The board hadn’t responded by Monday to the petition to the FCC by Great Lakes and Superior, Hillesland said. The carriers seek a ruling from the FCC, in the document’s words, “that all matters relating to interstate access charges, including the rates therefor and revenue derived therefrom, are within its exclusive federal jurisdiction and thus any attempts by state authorities to regulate interstate access charges are beyond their authority.”
Qwest’s state complaint was “just one facet of Qwest’s unlawful campaign against competing carriers and conference- service providers -- a campaign that includes harassing litigation in venues across the country and unlawful self- help refusals to pay access charges -- that Qwest and other large interexchange carriers have been conducting for more than three years,” the petition to the FCC said. “Qwest’s complaint was premised on its assertion that the LECs’ termination of calls to conference, chat-line, and in some cases, international service provides constituted ’traffic pumping’ that is somehow unlawful.”

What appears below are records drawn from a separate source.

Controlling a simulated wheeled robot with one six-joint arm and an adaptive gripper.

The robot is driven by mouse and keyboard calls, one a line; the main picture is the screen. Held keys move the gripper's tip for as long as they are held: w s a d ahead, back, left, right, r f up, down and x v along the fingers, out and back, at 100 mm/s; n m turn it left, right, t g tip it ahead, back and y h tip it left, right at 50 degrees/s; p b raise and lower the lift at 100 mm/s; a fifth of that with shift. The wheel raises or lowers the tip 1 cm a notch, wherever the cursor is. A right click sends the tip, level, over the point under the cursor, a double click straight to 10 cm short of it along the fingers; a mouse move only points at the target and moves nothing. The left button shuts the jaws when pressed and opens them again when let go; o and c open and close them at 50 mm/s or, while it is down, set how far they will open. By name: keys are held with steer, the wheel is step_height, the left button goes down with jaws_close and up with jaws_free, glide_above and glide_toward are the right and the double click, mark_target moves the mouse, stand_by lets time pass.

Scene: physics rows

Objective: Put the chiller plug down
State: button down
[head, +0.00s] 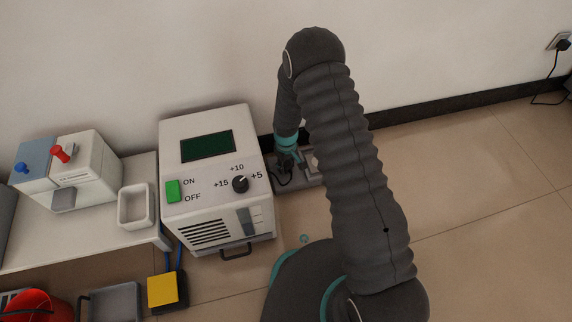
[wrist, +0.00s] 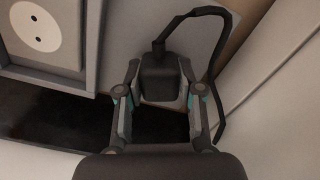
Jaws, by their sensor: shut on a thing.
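The chiller plug (wrist: 160,82) is a black plug with a thick black cord, seen in the wrist view between the two fingers of my gripper (wrist: 160,103). My gripper is shut on it. The cord leaves the plug's upper end and loops round to the right. A pale grey surface lies behind the plug; I cannot tell whether the plug touches it. In the head view my gripper (head: 287,157) is low beside the right side of the chiller (head: 215,220), a white box with a green screen. The plug itself is hard to make out there.
A round white socket (wrist: 40,30) on a grey block is left of the plug. A grey base (head: 312,180) lies by my gripper. A white bench (head: 90,235) holds a small machine (head: 95,165) and a white tray (head: 136,222). Floor at right is clear.

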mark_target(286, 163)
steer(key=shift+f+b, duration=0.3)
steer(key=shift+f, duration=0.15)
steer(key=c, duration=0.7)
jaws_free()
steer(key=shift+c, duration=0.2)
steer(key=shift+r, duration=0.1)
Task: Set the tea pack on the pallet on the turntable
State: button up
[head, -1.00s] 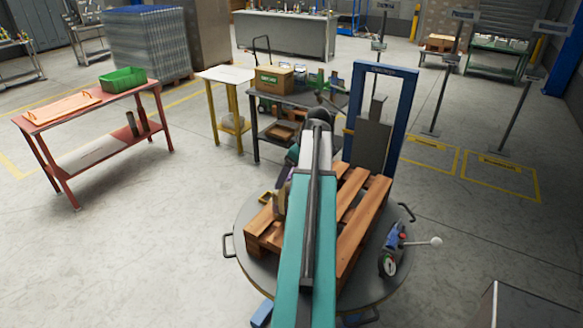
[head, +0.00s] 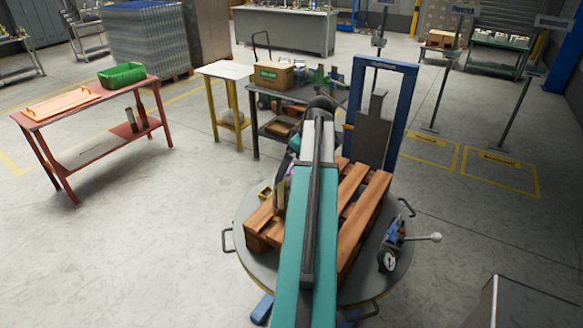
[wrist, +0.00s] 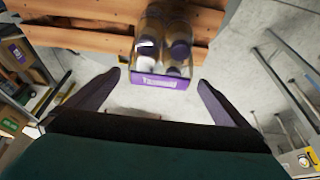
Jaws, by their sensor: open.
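The tea pack (wrist: 162,48) shows in the wrist view as clear-wrapped containers with dark lids and a purple label band. It appears upright against the boards of the wooden pallet (wrist: 75,12); its exact contact with the boards is unclear. My gripper (wrist: 160,79) is open, its two dark fingers apart, with the pack just beyond and between the tips. I see no finger touching it. In the head view the pallet (head: 362,215) lies on the round grey turntable (head: 245,205). My arm covers the pallet's middle and hides most of the pack and gripper there.
A blue frame (head: 360,100) stands close behind the turntable. A lever with a gauge (head: 388,260) is at its right edge. A dark table with a carton (head: 272,75) is behind; a red bench (head: 85,100) stands left. Floor left of the turntable is clear.

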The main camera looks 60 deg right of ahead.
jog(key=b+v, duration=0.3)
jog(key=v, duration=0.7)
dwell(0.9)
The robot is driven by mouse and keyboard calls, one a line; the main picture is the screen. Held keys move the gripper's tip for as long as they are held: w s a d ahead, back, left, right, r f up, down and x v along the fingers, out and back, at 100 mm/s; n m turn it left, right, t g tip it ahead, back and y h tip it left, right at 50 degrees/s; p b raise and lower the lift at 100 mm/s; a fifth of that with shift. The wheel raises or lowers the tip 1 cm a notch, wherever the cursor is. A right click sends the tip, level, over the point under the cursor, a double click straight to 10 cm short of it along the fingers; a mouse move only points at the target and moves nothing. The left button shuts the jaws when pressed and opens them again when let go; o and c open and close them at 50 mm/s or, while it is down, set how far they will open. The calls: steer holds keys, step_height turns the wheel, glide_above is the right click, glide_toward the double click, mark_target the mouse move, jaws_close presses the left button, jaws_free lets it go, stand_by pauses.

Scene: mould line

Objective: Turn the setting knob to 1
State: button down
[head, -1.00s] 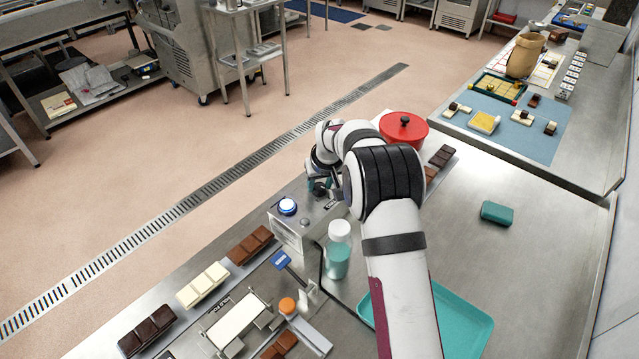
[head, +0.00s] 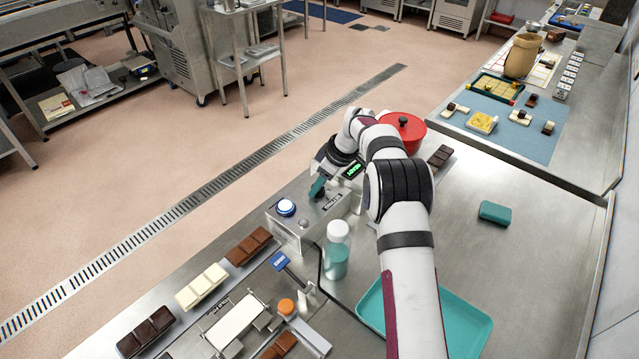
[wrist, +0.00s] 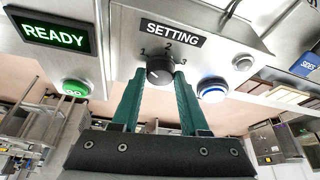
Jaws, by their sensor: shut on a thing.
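The black setting knob (wrist: 160,70) is on the metal control box (head: 290,232), under a "SETTING" label (wrist: 172,33) in the wrist view. A "2" shows above the knob; the marks on both sides are small. A pale pointer line shows on the knob's face, but I cannot tell which number it points to. My gripper (wrist: 160,80) has one teal finger on each side of the knob and is shut on it. In the head view my gripper (head: 317,187) is at the box's top, and the knob is hidden there.
A green "READY" display (wrist: 47,35) and a lit green "GO" button (wrist: 75,88) are left of the knob in the wrist view. A capped bottle (head: 337,250) and a red pot (head: 404,130) stand near my arm.

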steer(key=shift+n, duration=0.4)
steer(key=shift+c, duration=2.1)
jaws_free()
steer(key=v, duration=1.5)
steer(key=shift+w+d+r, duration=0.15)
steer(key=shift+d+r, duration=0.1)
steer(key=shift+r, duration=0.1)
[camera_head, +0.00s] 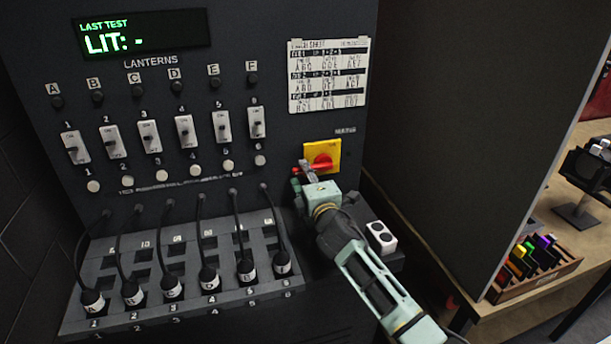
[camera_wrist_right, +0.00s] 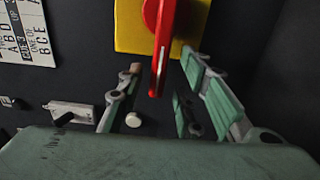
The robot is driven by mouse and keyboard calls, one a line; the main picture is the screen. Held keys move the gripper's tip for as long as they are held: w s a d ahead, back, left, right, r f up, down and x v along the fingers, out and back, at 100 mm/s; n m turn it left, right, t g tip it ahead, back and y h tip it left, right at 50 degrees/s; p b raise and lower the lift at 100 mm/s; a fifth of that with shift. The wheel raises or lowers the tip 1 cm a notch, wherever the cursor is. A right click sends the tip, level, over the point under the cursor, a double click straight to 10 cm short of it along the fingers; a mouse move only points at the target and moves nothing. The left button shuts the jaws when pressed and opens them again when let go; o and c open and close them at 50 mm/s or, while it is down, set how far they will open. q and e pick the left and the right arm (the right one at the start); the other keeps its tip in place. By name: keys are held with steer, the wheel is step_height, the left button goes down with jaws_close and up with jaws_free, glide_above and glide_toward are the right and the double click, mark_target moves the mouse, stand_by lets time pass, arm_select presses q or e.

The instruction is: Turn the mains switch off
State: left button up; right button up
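The mains switch is a red rotary handle (camera_head: 324,159) on a yellow plate (camera_head: 335,149), at the right of the dark panel. My right gripper (camera_head: 307,174) is right in front of it, its fingers pointing at the panel. In the right wrist view the red handle (camera_wrist_right: 158,50) lies between the two open fingers of my right gripper (camera_wrist_right: 160,82), with a gap on each side. The yellow plate (camera_wrist_right: 130,27) is behind it. The depth between fingertips and handle is hard to judge. My left gripper is not in view.
The panel carries a "LIT: -" display (camera_head: 140,35), a row of toggle switches (camera_head: 150,137), a printed card (camera_head: 328,75) and plugged cables over a sloped socket tray (camera_head: 190,270). A white two-hole block (camera_head: 381,237) sits close to my right arm. A dark partition (camera_head: 470,110) stands right.

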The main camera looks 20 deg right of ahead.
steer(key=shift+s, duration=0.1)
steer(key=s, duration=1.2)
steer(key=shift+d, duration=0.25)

Qwest accused local phone companies in Iowa of having made deals with companies that offer free calling services such as conference calling, chat lines, recordings and adult content. The telcos, which provided the free calling services with local numbers, charged callers’ long distance carriers for completing the calls to access the free services, capitalizing on the higher rates they're permitted to charge because they serve rural areas, Qwest said.
“Qwest and other long distance carriers have filed complaints with state commissions and the FCC challenging the legality of these forced charges and raising important public interest concerns, including that calls to numbers offering adult content and other inappropriate material do not provide parents and guardians with the capability to block such material from their children,” the company said. It called the resulting “windfall” traffic-pumping profits a drag on long-distance carriers and a source of increased costs to consumers.
“Qwest is very pleased” with the Iowa decision, said Steve Davis, senior vice president for public policy and government relations. “We agree with the Iowa Utilities Board, as well as the Iowa Office of Consumer Advocate, that these telephone companies and their free calling partners have engaged in unreasonable practices that harmed and misled consumers, regulators and companies like Qwest.” The Iowa ruling “is a seminal decision which other states, the courts and the FCC will follow to eliminate this form of regulatory arbitrage throughout the nation.”